Teenage-parents blackmailing! How to find common grounds with the “not so little” child?
One of our readers has shared their story:
“My daughter is almost 16 years old, she constantly uses the blackmail technique on me. For example, she can say “can I go on a sleepover out of town on my 16th birthday?”. The reply to this is “No”. The daughter then says “Then I do not want to see any relatives on my birthday, and I will not do this or that”.
What to do? How to find a common language with a teenager and stop children’s blackmail?”
Tips from experts
We asked two experts to comment on the situation and make recommendations to parents facing teenage or child blackmail.
How to interact with the teenager – tips from a psychologist
Maureen Johnson, a psychologist with 20 years of experience in the field of child psychology, believes that it is important to discuss the situation with the child “on an equal footing”, however, the final decision is to be made based on the life experience of the parents:
“Blackmail is a common tool that teenagers use when communicating with their parents. The goal of its usage is to show and prove to parents that they have grown up and can now talk with them on equal grounds: “You have the right to demand something from me, well, I also have such a right now!”
On the one hand, this is a normal manifestation of the process of growing up. Most likely, this behavior indicates that the child is really trying themselves in the role of an adult. However, on the other hand, it is not easy for parents to spot such changes and manifestations in their child.
Someone is trying to “stir away” the parent from their authoritative role – how so?! This can trigger anxiety in the parent, as well as fear, the inability to control someone who has recently been obedient and compliant. The parent becomes insecure and uncertain. And the teenager immediately sees it right through.
Therefore, in a relationship with a teenager, it is highly important to do the following:
- Listen carefully to the child, discuss the situation together.
- HOWEVER! The decision should be made based on the adequate assessment of the situation as a parent.
If this refers to the behavior that is really dangerous and inappropriate for the child’s age, the task of the parent is to prohibit and prevent this. Sometimes it is enough to just say, “This can be very dangerous. I worry about you”.
Do not forget that a teenager cannot be stopped from everything all the time, otherwise, there will be no trust in you as a parent. The temptation to break these rules will inevitably emerge.
Allow the teenager to do what you think is necessary and important to them. Try to talk to them as if you are equal, but do not forget that you are in a parent-child relationship. Even if the child is already a teenager, they still need your guidance and even, no matter how paradoxical it may sound, they are in some way waiting for your limitations”.
Make a decision for yourself: the teacher’s opinion
Teacher and mother Belinda Schwartz is sure that the problem of blackmail initially stems from parental mistakes:
“Blackmailing a teenager is always a parental problem. From my point of view, the first thing to think about is when did it start?
If this behavior was not observed before the age of 16, then the problem should be solved with deliberate conversations. Why is the girl acting like this? If the child withdraws from the dialogue, look at your own actions in relation to her environment. Most often, this behavior occurs among adolescents, when parents restrict their freedom very severely. Here is what I mean by this:
- constant control over the child’s friends;
- criticism of the teenager’s environment;
- rejection of their hobbies;
- the constant imposition of your vision, opinion, and desires.

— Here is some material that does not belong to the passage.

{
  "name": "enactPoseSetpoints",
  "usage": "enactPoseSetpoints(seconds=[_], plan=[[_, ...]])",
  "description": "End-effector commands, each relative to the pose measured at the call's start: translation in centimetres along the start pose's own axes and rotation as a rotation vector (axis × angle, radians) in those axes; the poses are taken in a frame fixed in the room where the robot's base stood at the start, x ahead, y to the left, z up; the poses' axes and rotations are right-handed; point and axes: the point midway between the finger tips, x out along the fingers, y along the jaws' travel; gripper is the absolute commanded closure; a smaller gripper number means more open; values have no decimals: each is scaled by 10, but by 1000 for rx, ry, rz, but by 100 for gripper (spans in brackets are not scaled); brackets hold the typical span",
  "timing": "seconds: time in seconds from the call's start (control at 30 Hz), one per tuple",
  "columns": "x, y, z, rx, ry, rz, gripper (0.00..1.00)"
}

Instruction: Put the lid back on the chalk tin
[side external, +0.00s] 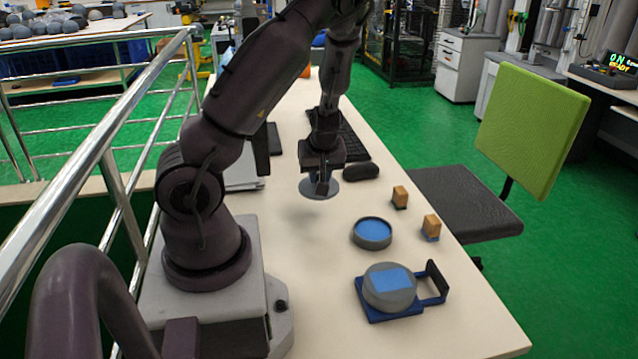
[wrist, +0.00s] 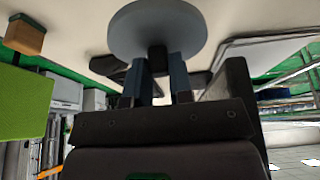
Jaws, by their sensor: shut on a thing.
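My gripper (side external: 321,186) is shut on the dark knob of a round grey-blue lid (side external: 311,192) and holds it above the table. In the wrist view the lid (wrist: 157,22) shows as a flat disc, with its knob (wrist: 157,57) between my fingertips (wrist: 157,68). A round grey tin (side external: 372,242) with a blue inside, seemingly open, stands on the table, in front and to the right of the lid. A second round grey container (side external: 390,296) with a blue square on top sits on a blue holder (side external: 372,311). Which one is the chalk tin is not marked.
Two wooden blocks (side external: 400,196) (side external: 431,226) stand near the table's right edge. A keyboard (side external: 349,137) and a black mouse-like object (side external: 361,171) lie behind the lid. The holder has an upright black bracket (side external: 437,279). The table (side external: 300,265) is clear left of the tin.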

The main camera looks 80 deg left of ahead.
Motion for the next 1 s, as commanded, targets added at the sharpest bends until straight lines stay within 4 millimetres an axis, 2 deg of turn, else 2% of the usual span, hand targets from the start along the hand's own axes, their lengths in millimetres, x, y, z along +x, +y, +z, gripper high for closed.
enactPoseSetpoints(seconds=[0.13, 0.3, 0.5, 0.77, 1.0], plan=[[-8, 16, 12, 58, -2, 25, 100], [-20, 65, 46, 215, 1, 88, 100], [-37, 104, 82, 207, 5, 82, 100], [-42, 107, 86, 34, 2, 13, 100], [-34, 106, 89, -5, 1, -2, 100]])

At this age, the child needs some nominal independence. The task of parents is to love, protect, and guide them, but definitely not to impose their categorical opinion on their children.
In the situation described above, the following question arises for the parents: why are you worried about their overnight stay on the outskirts of town? You don’t know who will be there and what they will be doing? This is your oversight. My opinion is that it is necessary to constantly – openly and with real interest – to be curious about the friends and the interests of a teenager.
The second option is to offer to go with them, however, without getting in the way. Here is a story from personal experience. My daughter studied at a photography school. They had night shots of the star falls. There are absolutely different ages in the group going on this trip – I was really worried, so I offered to go with them. Time flew by unnoticed: the teenagers were keen on their activity, the adults were relaxing nearby… We often think about that lovely trip. The photos turned out great, too!
Tell your child that you are genuinely worried about their life and safety. If you are confident in your child and in their friend group, you should not be afraid: a teenager can stand up for themselves, and they can surely reach out to you on the phone should this be necessary. Trusting your child and accepting that they are growing up is very important during this time.
The parental control app can help you to stop worrying. It will not only show where the child is and what they are doing, but it will also allow you to instantly notify the parent of any danger, thanks to the SOS emergency button. However, it is very important to discuss the presence of such an app with the child and mark the boundaries of what is permitted from both sides. The app can be downloaded from AppStore and GooglePlay.
One last tip: at this stage, it is very important to be with your daughter along the way, and do what she likes doing. You don’t have to actually be physically doing it, but you must learn about events and situations in their life and to support them”.